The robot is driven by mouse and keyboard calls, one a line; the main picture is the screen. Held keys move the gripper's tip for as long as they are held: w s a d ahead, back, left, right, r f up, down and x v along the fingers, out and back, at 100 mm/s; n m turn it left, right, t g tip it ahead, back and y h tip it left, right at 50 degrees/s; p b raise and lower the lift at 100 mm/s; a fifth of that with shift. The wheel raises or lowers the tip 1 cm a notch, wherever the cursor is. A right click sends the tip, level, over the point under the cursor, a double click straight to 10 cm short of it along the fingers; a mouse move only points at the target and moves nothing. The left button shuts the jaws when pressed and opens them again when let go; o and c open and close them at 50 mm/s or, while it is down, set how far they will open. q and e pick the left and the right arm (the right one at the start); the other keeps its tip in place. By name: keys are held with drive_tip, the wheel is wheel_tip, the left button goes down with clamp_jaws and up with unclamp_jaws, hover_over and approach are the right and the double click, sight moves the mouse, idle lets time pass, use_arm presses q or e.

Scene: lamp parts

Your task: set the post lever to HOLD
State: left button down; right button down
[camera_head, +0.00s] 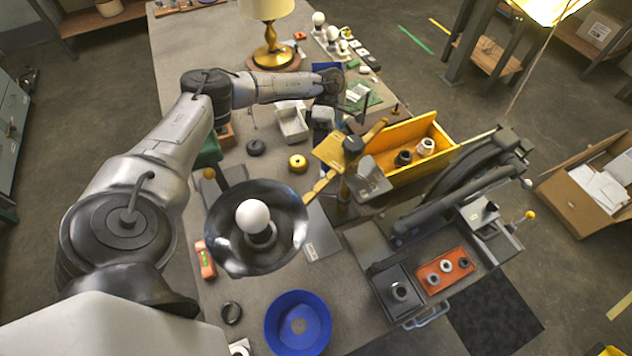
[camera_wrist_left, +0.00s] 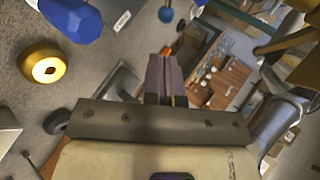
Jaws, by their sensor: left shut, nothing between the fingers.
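A yellow lever arm (camera_head: 375,130) sticks out toward the upper right of the cap, and another yellow arm (camera_head: 320,186) shows lower left. I cannot read a HOLD mark, nor tell the lever's setting. My left gripper (camera_head: 321,134) is beside the post, on its upper-left side, apart from the lever as far as I can see. Its fingers (camera_wrist_left: 166,80) are shut and empty in the left wrist view. My right gripper is not in view.
A yellow bin (camera_head: 435,145) holding sockets stands right of the post.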

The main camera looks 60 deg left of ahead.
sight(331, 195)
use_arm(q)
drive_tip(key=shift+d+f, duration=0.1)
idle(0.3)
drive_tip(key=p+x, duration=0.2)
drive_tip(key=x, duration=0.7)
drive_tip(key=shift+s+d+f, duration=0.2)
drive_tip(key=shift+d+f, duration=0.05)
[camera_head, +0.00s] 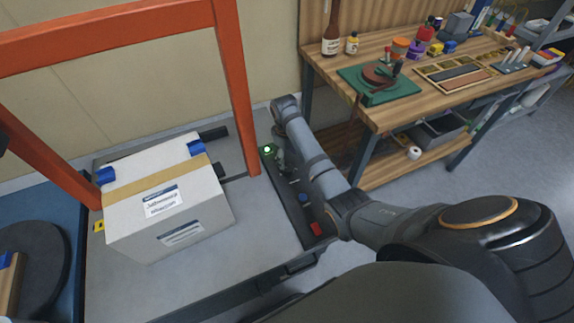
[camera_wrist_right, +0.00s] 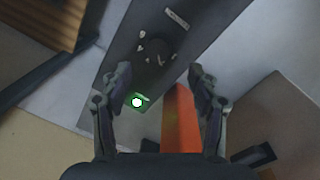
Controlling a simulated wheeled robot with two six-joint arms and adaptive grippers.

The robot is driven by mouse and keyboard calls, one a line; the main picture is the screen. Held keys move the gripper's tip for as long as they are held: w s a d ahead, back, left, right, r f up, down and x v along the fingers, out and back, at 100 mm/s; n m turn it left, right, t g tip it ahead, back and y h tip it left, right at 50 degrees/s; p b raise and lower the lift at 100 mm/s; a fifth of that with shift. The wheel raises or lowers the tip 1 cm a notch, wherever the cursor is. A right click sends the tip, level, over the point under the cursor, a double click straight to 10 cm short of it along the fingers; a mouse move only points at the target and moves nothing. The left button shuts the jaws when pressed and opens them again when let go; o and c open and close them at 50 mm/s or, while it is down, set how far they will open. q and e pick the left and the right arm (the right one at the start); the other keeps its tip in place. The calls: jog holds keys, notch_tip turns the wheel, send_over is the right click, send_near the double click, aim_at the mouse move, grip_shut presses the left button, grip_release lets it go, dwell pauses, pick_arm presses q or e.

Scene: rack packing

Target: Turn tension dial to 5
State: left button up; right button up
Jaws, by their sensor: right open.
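The dark control panel (camera_head: 294,208) runs along the right side of the machine bed. In the right wrist view, the dark round dial (camera_wrist_right: 158,48) sits on the panel with pale marks around it and a pale label (camera_wrist_right: 177,20) above it. Its setting is too blurred to read. My right gripper (camera_wrist_right: 159,74) is open and empty, pointing down at the panel, with the dial just beyond and between its fingertips. In the head view, my right gripper (camera_head: 281,160) is over the panel's far end and partly hides it. My left gripper is not in view.
An orange frame (camera_head: 235,85) rises close to the gripper. A taped carton (camera_head: 160,215) stands left; a wooden workbench (camera_head: 440,105) stands right.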

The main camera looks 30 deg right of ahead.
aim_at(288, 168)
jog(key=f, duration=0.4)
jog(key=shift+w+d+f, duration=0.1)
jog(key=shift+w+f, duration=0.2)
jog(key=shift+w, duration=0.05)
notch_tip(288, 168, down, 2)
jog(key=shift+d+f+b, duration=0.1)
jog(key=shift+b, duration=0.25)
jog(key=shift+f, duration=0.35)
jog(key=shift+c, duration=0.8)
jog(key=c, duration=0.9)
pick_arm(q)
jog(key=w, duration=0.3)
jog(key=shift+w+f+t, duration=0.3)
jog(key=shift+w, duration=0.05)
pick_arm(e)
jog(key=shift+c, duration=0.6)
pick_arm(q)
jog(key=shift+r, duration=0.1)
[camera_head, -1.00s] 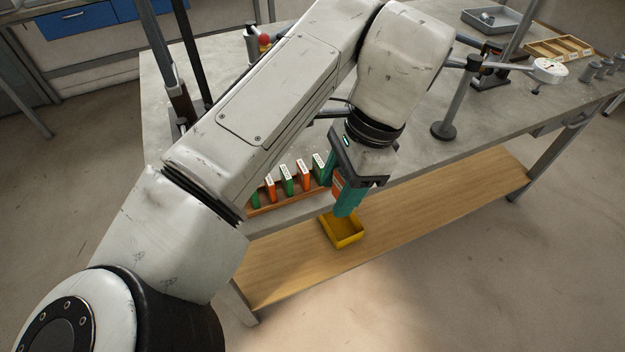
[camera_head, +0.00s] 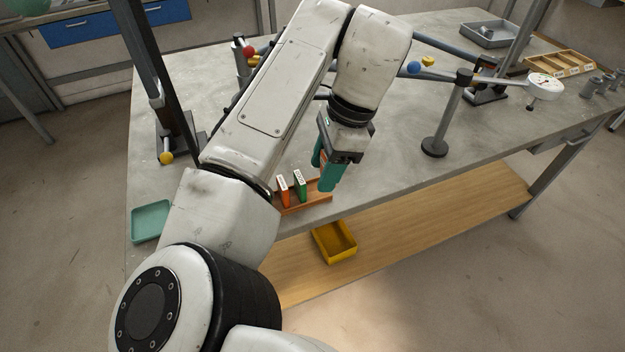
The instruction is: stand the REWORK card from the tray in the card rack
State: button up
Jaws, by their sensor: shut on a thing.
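The card rack (camera_head: 318,197) is a low orange-brown holder on the front edge of the bench. An orange card (camera_head: 283,191) and a green card (camera_head: 299,186) stand upright in it; its left part is hidden behind my arm. My gripper (camera_head: 326,174) has teal fingers pointing down, close above the right end of the rack. It is shut on a card, which is almost wholly hidden by the fingers; its label cannot be read. The yellow tray (camera_head: 352,256) sits on the wooden shelf below and looks empty.
A teal tray (camera_head: 151,221) is at the bench's left end. A post stand (camera_head: 435,147) rises right of my gripper, with a dial gauge (camera_head: 545,87) beyond. A grey tray (camera_head: 491,35) and a wooden divided box (camera_head: 561,64) are at the back right.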

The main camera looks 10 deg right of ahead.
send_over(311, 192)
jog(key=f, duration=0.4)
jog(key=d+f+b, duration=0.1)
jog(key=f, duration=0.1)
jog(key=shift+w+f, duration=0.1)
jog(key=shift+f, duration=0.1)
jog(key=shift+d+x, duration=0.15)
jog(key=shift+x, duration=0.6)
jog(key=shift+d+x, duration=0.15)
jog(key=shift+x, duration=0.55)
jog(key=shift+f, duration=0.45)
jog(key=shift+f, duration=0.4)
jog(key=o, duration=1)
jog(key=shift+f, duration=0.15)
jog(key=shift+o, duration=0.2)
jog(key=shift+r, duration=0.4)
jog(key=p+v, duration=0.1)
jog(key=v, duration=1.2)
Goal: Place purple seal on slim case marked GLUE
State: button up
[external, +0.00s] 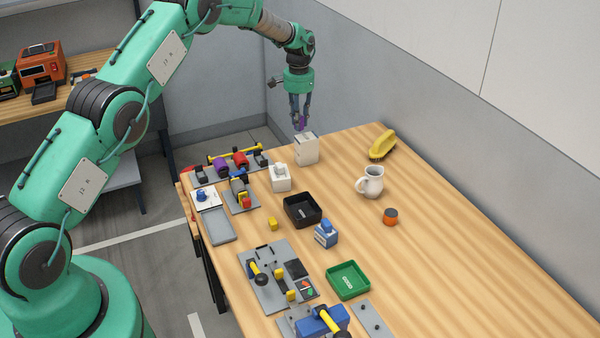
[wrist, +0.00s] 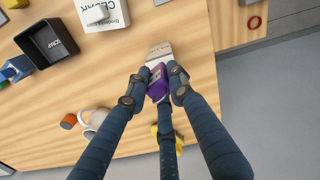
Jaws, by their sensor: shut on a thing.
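My gripper (external: 299,124) is shut on the purple seal (external: 300,121), above the far left part of the table. A slim white case (external: 307,150) stands upright just below the seal. Its pale top (wrist: 160,51) shows just beyond the fingertips in the wrist view. The marking on this case is too small to read. I cannot tell whether the seal touches the case.
A white box (external: 280,180) with a white piece on top stands close to the slim case. A black tray (external: 302,210), a white mug (external: 370,183), an orange-sided can (external: 390,217) and a yellow brush (external: 383,145) are around it. Racks with tools line the left edge. The table's right side is clear.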

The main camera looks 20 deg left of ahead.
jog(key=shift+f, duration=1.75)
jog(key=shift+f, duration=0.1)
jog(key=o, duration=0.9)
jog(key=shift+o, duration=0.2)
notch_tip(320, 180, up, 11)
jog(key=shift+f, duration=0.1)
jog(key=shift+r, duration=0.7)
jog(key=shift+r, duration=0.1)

^^^^^^^^^^^^^^^^

* **GOAL OF THE EXERCISE**
Excluding the pictures, restate the records above word for word.

* **RESULT FOR THIS EXERCISE**
The robot is driven by mouse and keyboard calls, one a line; the main picture is the screen. Held keys move the gripper's tip for as long as they are held: w s a d ahead, back, left, right, r f up, down and x v along the fingers, out and back, at 100 mm/s; n m turn it left, right, t g tip it ahead, back and y h tip it left, right at 50 degrees/s; p b raise and lower the lift at 100 mm/s; a fifth of that with shift. The wheel raises or lowers the tip 1 cm a notch, wherever the cursor is. A right click sends the tip, level, over the point under the cursor, a double click straight to 10 cm short of it along the fingers; a mouse move only points at the target and moves nothing. The left button shuts the jaws when pressed and opens them again when let go; o and c open and close them at 50 mm/s or, while it is down, set how far they will open. q and e pick the left and the right arm (the right one at the start); the other keeps its tip in place. By name: keys are held with drive_tip, the wheel is wheel_tip, the left button goes down with clamp_jaws and up with unclamp_jaws, hover_over and approach are the right and the double click, sight moves the mouse, idle lets time pass, use_arm presses q or e.

Scene: lamp parts

Your task: set the post lever to HOLD
State: left button down; right button down
[camera_head, +0.00s] 
[camera_wrist_left, +0.00s] 
Jaws, by their sensor: left shut, nothing between the fingers.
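A yellow lever arm (camera_head: 375,130) sticks out toward the upper right of the cap, and another yellow arm (camera_head: 320,186) shows lower left. I cannot read a HOLD mark, nor tell the lever's setting. My left gripper (camera_head: 321,134) is beside the post, on its upper-left side, apart from the lever as far as I can see. Its fingers (camera_wrist_left: 166,80) are shut and empty in the left wrist view. My right gripper is not in view.
A yellow bin (camera_head: 435,145) holding sockets stands right of the post.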

The main camera looks 60 deg left of ahead.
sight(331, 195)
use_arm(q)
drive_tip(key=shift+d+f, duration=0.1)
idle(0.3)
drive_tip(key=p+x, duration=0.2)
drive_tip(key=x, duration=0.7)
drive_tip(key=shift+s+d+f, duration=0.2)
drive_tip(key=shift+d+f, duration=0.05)
[camera_head, +0.00s] 
[camera_wrist_right, +0.00s] 
Controlling a simulated wheeled robot with two six-joint arms and adaptive grippers.

The robot is driven by mouse and keyboard calls, one a line; the main picture is the screen. Held keys move the gripper's tip for as long as they are held: w s a d ahead, back, left, right, r f up, down and x v along the fingers, out and back, at 100 mm/s; n m turn it left, right, t g tip it ahead, back and y h tip it left, right at 50 degrees/s; p b raise and lower the lift at 100 mm/s; a fifth of that with shift. The wheel raises or lowers the tip 1 cm a notch, wherever the cursor is. A right click sends the tip, level, over the point under the cursor, a double click straight to 10 cm short of it along the fingers; a mouse move only points at the target and moves nothing. The left button shuts the jaws when pressed and opens them again when let go; o and c open and close them at 50 mm/s or, while it is down, set how far they will open. q and e pick the left and the right arm (the right one at the start); the other keeps its tip in place. The calls: jog holds keys, notch_tip turns the wheel, send_over is the right click, send_near the double click, aim_at the mouse move, grip_shut presses the left button, grip_release lets it go, dwell pauses, pick_arm presses q or e.

Scene: rack packing

Target: Turn tension dial to 5
State: left button up; right button up
Jaws, by their sensor: right open.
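The dark control panel (camera_head: 294,208) runs along the right side of the machine bed. In the right wrist view, the dark round dial (camera_wrist_right: 158,48) sits on the panel with pale marks around it and a pale label (camera_wrist_right: 177,20) above it. Its setting is too blurred to read. My right gripper (camera_wrist_right: 159,74) is open and empty, pointing down at the panel, with the dial just beyond and between its fingertips. In the head view, my right gripper (camera_head: 281,160) is over the panel's far end and partly hides it. My left gripper is not in view.
An orange frame (camera_head: 235,85) rises close to the gripper. A taped carton (camera_head: 160,215) stands left; a wooden workbench (camera_head: 440,105) stands right.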

The main camera looks 30 deg right of ahead.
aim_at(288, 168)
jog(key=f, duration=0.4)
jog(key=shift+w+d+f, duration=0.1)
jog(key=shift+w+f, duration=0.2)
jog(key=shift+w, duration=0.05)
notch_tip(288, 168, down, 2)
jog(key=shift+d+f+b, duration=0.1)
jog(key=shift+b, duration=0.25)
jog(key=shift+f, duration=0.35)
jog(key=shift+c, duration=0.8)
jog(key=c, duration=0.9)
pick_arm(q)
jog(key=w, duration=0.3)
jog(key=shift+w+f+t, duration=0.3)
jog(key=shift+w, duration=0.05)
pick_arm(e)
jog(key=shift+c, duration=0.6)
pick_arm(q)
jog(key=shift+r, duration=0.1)
[camera_head, -1.00s] 
[camera_head, +0.00s] 
The instruction is: stand the REWORK card from the tray in the card rack
State: button up
Jaws, by their sensor: shut on a thing.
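The card rack (camera_head: 318,197) is a low orange-brown holder on the front edge of the bench. An orange card (camera_head: 283,191) and a green card (camera_head: 299,186) stand upright in it; its left part is hidden behind my arm. My gripper (camera_head: 326,174) has teal fingers pointing down, close above the right end of the rack. It is shut on a card, which is almost wholly hidden by the fingers; its label cannot be read. The yellow tray (camera_head: 352,256) sits on the wooden shelf below and looks empty.
A teal tray (camera_head: 151,221) is at the bench's left end. A post stand (camera_head: 435,147) rises right of my gripper, with a dial gauge (camera_head: 545,87) beyond. A grey tray (camera_head: 491,35) and a wooden divided box (camera_head: 561,64) are at the back right.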

The main camera looks 10 deg right of ahead.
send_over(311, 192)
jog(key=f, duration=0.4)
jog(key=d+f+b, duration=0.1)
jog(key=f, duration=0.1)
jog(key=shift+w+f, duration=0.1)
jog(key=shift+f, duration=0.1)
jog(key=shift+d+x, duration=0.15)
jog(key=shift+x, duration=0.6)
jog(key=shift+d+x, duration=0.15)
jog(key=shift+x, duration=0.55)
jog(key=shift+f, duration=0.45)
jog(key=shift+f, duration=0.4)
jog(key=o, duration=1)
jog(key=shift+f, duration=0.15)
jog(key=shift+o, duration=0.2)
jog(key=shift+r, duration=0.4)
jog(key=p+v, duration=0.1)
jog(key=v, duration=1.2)
Goal: Place purple seal on slim case marked GLUE
State: button up
[external, +0.00s] 
[wrist, +0.00s] 
Jaws, by their sensor: shut on a thing.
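My gripper (external: 299,124) is shut on the purple seal (external: 300,121), above the far left part of the table. A slim white case (external: 307,150) stands upright just below the seal. Its pale top (wrist: 160,51) shows just beyond the fingertips in the wrist view. The marking on this case is too small to read. I cannot tell whether the seal touches the case.
A white box (external: 280,180) with a white piece on top stands close to the slim case. A black tray (external: 302,210), a white mug (external: 370,183), an orange-sided can (external: 390,217) and a yellow brush (external: 383,145) are around it. Racks with tools line the left edge. The table's right side is clear.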

The main camera looks 20 deg left of ahead.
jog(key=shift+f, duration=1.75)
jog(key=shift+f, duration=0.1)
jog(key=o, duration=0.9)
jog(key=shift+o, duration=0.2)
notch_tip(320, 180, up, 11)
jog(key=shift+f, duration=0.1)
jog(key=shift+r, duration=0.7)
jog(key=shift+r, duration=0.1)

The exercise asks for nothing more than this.